A withered bloody man stapled to wood hovers over me as if he is floating, as if he is connected to nothing, as if he is levitating by the magic power of the sorcerer.

Red blue yellow gold green frosty glass cut and carved into people, into stories on the gigantic windows, floor to ceiling along the walls from door to altar. There he is the withered man carrying a cross in the colorful cut glass. There he is the withered man being stalked and taunted by the people in the colorful cut glass. There he is the withered man being betrayed by his friends in the colorful cut class. There he is the withered man being hammered into a piece of wood in the colorful cut glass. There they are the people watching in the colorful cut glass. There we are the people kneeling before the colorful cut glass. He we are singing surrounded by the colorful cut glass.

There are letters. Latin I think. And numbers. Must be roman numerals. I try to read them. I try to count them but they are like hieroglyphics, an ancient language I don’t understand. He must know the secret to decoding the letters and numbers. There must be an explanation in his book of magic. He hovers over the book at the altar, raising his arms as he casts his spell on hundreds of us kneeling before him. He is blessing me. This is a blessing. I am being blessed. I am blessed. I eat. I drink. I kneel. I sing. I pray. I become one of them.

The pews are covered in a thick waxy coating. When we are standing, I scratch the coating off the pew in front of me with my fingernail. It makes lines like rivers, like veins in an autumn leaf. After the wax gathers under my fingernail, I scrape it out and start again. I don’t try to sign the pew with my initials like you would carve into a tree or draw a picture on the pew like you would draw with chalk on the sidewalk. I just scrape the waxy coating for no particular reason.
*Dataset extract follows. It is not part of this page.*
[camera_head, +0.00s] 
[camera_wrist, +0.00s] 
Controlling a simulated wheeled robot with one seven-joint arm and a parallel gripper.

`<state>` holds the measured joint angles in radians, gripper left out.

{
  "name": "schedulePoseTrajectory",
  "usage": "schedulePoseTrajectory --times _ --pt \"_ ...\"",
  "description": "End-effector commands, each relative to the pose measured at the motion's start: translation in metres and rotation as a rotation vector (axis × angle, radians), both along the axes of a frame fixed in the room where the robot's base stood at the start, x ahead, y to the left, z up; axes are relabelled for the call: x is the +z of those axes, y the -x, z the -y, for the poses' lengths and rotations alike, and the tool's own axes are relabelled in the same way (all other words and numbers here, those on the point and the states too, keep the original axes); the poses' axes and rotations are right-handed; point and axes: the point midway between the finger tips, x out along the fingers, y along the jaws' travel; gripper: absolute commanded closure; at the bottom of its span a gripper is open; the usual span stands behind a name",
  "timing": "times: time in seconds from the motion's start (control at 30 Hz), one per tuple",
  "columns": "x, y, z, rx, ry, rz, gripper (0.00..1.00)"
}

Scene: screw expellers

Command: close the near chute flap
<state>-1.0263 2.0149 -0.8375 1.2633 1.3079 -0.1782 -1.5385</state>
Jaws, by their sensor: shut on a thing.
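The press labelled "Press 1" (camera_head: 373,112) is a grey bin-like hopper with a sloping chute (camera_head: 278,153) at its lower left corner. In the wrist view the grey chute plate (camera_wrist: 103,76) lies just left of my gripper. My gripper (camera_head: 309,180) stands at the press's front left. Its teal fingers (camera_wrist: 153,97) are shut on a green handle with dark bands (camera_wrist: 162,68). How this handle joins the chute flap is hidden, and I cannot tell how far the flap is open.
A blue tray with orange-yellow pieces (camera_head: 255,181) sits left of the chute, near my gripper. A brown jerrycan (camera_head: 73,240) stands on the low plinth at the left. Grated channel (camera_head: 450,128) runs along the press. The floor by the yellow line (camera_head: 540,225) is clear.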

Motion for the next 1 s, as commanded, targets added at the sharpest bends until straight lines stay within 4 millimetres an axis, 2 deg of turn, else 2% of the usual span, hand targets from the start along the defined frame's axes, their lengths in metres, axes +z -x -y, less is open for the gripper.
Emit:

I like the design n the wood, the lines and the circles and the life beneath the surface. I like the fact that I can touch the pew, feel the wax and feel the wood.

The space around me is so big, so thick with chanting, with music, with prayer. I know there are people around me but I don’t really see them. I’m not allowed to touch them or talk to them except for one brief moment mid-mass when the priest says:

Peace be with you. Now offer your brothers and sisters the sign of peace.

And we all turn and shake hands. And this terrifies me. I know when it’s coming. I know the whole mass by heart and I have to reach out and touch all the strangers around me and my palms are sweaty and I don’t know how I will shake everyone’s hand in the short time allotted to shake hands and there are some hands that I don’t want to shake but I shake them anyway because this is the prayer and this is the practice.

I feel a little bit warmer, a little bit more relaxed, and I settle back into myself and wait for the people around me to slowly fade away again, to drift away from me, leaving me alone in the empty pew, the big church, with nothing but my fingernail and the waxy coating that I scrape off the back of the pew.

It’s time to receive communion. We filter out of the pews and into the aisles. We walk quietly and orderly. The walking feels good. It makes me sleepy to sit so long. I follow slowly behind the people in front to me. I take my steps carefully because I don’t want to make a mistake. I count the people between me and the altar.

10
9
8
7
6
5
4
3
2
1

I am standing beneath him. He is tall. I am short. My hands are locked in the mudra I was taught, right hand cupped beneath the left hand. I raise my hands. He holds a circle of bread before me. We lock eyes and he says, “Body of Christ.” Everything seems to drop away. He is floating. I am floating. The bread slowly descends into my palm. I reach with my right hand into my left palm, take the bread and put it into my mouth. I am walking back to the pew, hands in prayer pose, but I can’t feel my hands, I can’t feel my feet, I can’t feel the walking. I can only feel the bread on my tongue and the way that it absorbs all the moisture in my mouth like a sponge, leaving my tongue dry and sticky. For a long time, I can feel nothing but my mouth and the bread dissolving on my tongue and I try to make it last as long as possible. It breaks into pieces and I savor each crumb until the last little bit has disappeared and even then I can still taste it as if it’s there, as if it never left my mouth.